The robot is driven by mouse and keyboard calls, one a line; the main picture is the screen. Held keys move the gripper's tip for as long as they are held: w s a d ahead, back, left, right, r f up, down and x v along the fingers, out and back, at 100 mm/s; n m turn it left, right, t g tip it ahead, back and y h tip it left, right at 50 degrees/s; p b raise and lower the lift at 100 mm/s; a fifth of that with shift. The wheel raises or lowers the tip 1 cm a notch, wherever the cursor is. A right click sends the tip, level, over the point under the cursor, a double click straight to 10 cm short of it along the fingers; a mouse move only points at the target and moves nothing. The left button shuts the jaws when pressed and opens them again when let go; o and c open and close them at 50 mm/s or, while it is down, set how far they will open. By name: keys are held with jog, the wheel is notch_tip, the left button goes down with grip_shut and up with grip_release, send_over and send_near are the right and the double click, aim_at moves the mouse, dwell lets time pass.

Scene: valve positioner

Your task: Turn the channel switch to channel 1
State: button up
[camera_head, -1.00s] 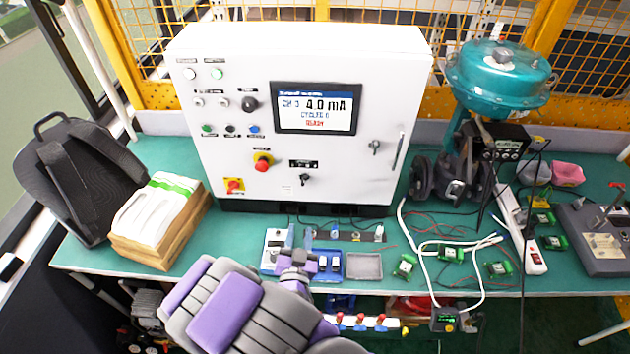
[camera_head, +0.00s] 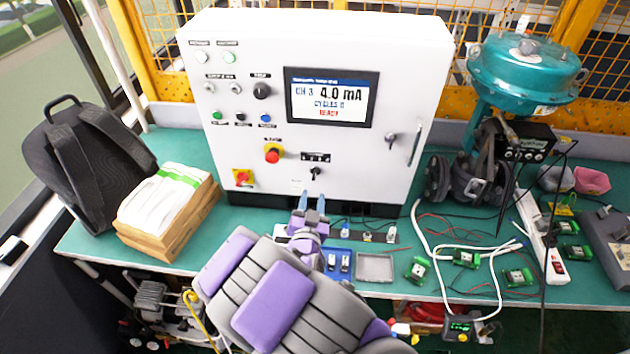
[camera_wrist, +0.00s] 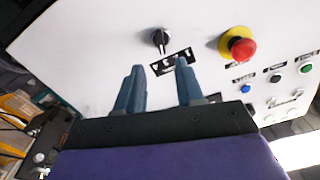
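The channel switch is a small black rotary knob (camera_head: 316,172) low on the white control box (camera_head: 235,130), under a black label strip with white marks. In the wrist view the knob (camera_wrist: 160,38) is at the top centre, its strip (camera_wrist: 170,62) just below. The display (camera_head: 332,97) reads CH 3 and 4.0 mA. My gripper (camera_head: 311,198) is just below the knob in the head view. In the wrist view my gripper (camera_wrist: 159,66) is open, its two blue fingers apart with nothing between them. The fingertips look short of the knob. Its exact pointer direction is unclear.
A red emergency button (camera_head: 273,155) on a yellow ring is left of the switch, with a red-yellow rotary switch (camera_head: 242,178) lower left. A key lock (camera_head: 391,140) and a handle are on the right. A paper stack (camera_head: 165,215) and small trays lie on the green bench.

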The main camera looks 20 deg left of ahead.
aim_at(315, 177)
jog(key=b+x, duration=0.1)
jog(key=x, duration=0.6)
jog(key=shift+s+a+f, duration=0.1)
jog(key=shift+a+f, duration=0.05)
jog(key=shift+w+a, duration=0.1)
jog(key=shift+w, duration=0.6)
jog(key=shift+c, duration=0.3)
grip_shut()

******************************

YOUR OBJECTIVE: The lines to reproduce run from the one above containing "Scene: valve positioner" through the one containing "[camera_head, +0.00s]". Copy them exactly and leave out all pictures.

EXERCISE ANSWER:
Scene: valve positioner

Your task: Turn the channel switch to channel 1
State: button up
[camera_head, -1.00s] 
[camera_head, +0.00s] 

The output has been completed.